Every few years, some analyst declares the formula dead — inline six or turbo V6, rear-wheel drive, and a shifter you actually have to work for — and every few years, one company quietly proves them wrong. Nissan has never let go of that formula, and the payoff shows up the moment you put your foot down in the new Z. This isn’t a nostalgia act dressed up in retro badges; it’s a genuinely modern machine that happens to respect where it came from. Kirk Kreifels spent real seat time in the latest version to find out whether the reputation still holds up, and what he found wasn’t the compromise most reviewers expect from a car built to satisfy tradition and technology at once. The surprise isn’t in the spec sheet. It’s in what the car does with it.

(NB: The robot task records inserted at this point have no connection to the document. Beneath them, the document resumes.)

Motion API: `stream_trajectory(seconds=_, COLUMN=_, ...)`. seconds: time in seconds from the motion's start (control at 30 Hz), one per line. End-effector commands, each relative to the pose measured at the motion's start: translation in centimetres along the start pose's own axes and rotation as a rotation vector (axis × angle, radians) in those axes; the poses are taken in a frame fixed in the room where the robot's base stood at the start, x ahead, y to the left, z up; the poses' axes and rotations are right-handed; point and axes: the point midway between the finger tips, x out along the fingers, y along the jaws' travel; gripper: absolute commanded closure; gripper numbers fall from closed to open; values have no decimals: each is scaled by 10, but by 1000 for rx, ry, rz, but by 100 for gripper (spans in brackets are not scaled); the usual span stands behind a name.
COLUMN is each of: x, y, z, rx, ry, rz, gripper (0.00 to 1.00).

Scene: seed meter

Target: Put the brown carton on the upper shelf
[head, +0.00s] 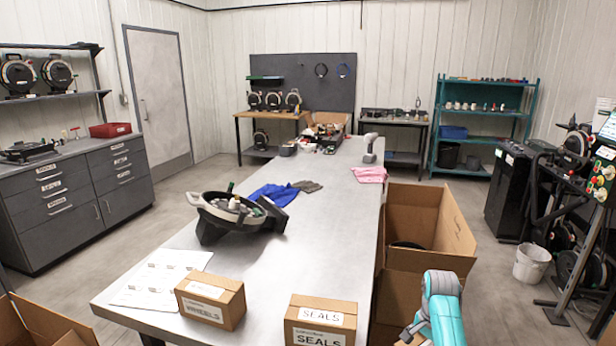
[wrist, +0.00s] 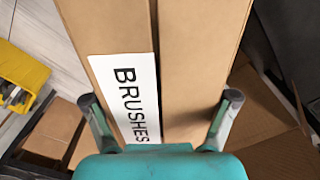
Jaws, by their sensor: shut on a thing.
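A brown carton (wrist: 205,60) with a white label reading BRUSHES fills the upper middle of the wrist view. My gripper (wrist: 160,98) is shut on it, with one finger at each side of the carton. In the head view my teal arm is at the bottom right, beside the bench; the held carton cannot be made out there. A teal shelf unit (head: 489,112) with several levels stands at the back right, its upper levels holding small items. Another wall shelf (head: 55,97) at the left holds round reels. Which one is the upper shelf cannot be told.
Two other brown cartons, WHEELS (head: 210,300) and SEALS (head: 320,319), stand on the long bench (head: 335,215). Large open boxes (head: 425,225) stand on its right side. A white bucket (head: 531,262) and dark machines are at the right. Open floor lies toward the teal shelves.

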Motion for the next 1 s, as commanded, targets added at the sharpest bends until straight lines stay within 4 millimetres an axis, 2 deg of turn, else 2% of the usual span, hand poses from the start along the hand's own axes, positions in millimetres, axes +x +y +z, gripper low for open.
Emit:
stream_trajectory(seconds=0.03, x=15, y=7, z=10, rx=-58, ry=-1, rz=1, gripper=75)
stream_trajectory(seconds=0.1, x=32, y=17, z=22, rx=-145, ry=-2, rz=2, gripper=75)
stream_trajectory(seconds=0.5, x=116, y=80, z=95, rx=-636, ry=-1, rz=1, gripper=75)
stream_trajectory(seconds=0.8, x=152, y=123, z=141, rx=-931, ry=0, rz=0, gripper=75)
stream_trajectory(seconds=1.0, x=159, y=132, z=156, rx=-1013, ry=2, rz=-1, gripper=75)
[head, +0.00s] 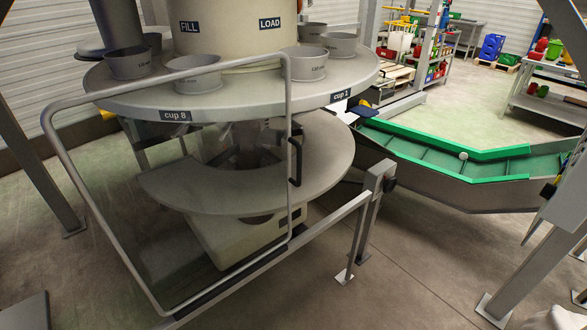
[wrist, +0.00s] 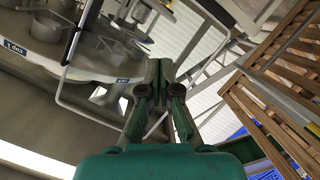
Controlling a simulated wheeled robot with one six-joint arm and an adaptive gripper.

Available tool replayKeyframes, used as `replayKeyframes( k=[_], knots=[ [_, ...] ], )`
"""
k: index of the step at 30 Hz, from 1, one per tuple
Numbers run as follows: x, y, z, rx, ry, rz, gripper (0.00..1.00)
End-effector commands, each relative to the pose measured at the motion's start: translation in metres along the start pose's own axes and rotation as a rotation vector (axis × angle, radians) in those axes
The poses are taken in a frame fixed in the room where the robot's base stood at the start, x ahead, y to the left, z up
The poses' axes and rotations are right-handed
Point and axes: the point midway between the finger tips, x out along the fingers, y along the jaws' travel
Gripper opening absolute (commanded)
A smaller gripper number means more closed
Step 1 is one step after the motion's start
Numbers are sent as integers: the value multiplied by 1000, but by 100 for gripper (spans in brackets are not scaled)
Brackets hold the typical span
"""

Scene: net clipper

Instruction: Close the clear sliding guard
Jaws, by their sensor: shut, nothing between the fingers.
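The clear guard is a see-through panel in a rounded grey tube frame (head: 170,82). In the head view it stands upright before the left and middle of the round machine, with the right side uncovered. A dark vertical handle (head: 296,160) sits on its right edge. In the wrist view, a grey tube frame (wrist: 84,22) with a dark handle (wrist: 71,44) shows at the upper left, tilted in the picture. My gripper (wrist: 158,66) is green and dark, shut and empty. It appears apart from the handle, which lies left of the fingertips. My gripper is not in the head view.
The turntable (head: 220,98) carries several grey cups. A low rail (head: 335,215) with a post runs along the machine's front. A green-lined conveyor (head: 440,150) lies at right. Wooden slats (wrist: 265,115) fill the wrist view's right side. The floor at front right is mostly clear.

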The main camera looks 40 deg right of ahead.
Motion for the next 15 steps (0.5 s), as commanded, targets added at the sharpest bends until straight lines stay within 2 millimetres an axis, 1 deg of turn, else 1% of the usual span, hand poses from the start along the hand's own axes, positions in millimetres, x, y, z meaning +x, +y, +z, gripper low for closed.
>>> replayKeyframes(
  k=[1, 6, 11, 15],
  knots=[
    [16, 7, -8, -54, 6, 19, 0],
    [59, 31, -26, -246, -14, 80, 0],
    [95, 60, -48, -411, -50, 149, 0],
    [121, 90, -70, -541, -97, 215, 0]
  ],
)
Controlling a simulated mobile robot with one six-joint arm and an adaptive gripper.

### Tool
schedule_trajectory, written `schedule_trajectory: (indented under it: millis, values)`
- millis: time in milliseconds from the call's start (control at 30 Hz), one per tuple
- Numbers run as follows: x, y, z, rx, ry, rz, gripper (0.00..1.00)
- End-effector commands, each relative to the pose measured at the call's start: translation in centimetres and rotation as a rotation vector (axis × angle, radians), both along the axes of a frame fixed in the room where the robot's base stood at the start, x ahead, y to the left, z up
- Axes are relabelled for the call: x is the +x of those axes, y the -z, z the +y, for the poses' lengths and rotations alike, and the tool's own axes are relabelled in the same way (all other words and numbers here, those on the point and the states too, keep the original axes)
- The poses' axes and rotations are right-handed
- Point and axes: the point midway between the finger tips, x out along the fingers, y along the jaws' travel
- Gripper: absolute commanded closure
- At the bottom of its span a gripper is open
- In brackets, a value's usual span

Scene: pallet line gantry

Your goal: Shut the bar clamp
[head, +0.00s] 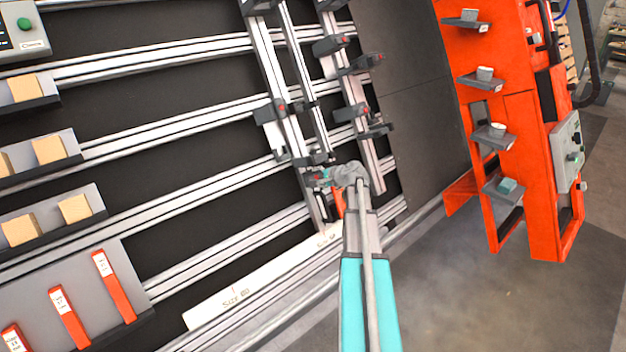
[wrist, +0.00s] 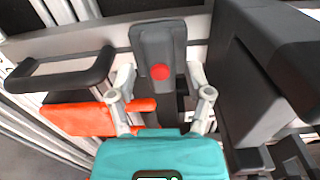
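The bar clamp's dark grey part with a red dot (wrist: 158,45) is in the middle of the wrist view. In the head view, a grey clamp with a red spot (head: 314,180) sits low on the slanted rails. My gripper (wrist: 161,82) has its two pale fingers apart, one on each side of this part, with nothing seen gripped. An orange handle (wrist: 95,118) lies behind the left finger. In the head view, my gripper (head: 332,178) is right at the clamp and hides part of it. I cannot tell whether a finger touches it.
A large dark block (wrist: 235,80) stands close to the right finger, and a dark loop handle (wrist: 65,72) is at the left. More clamps (head: 272,110) sit higher on the rails. An orange frame with small shelves (head: 505,100) stands at right. The floor (head: 480,290) below it is clear.

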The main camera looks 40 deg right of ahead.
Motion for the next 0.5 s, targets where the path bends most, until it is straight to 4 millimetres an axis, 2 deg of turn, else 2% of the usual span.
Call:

A Twin-Turbo Heart in an Old-School Body

Under the hood sits a 3.0-liter twin-turbo V6 rated at 400 horsepower at 6,400 rpm and 350 lb-ft of torque spread across a wide 1,600-5,600 rpm band — numbers that would have been supercar territory not that long ago. The Sport grade pairs that engine with a six-speed manual as standard equipment, a decision that runs against nearly every industry trend toward paddle shifters and dual-clutch boxes. It’s the kind of choice that only makes sense if the people building the car actually care whether enthusiasts keep buying it, and that’s exactly the audience Nissan is chasing here.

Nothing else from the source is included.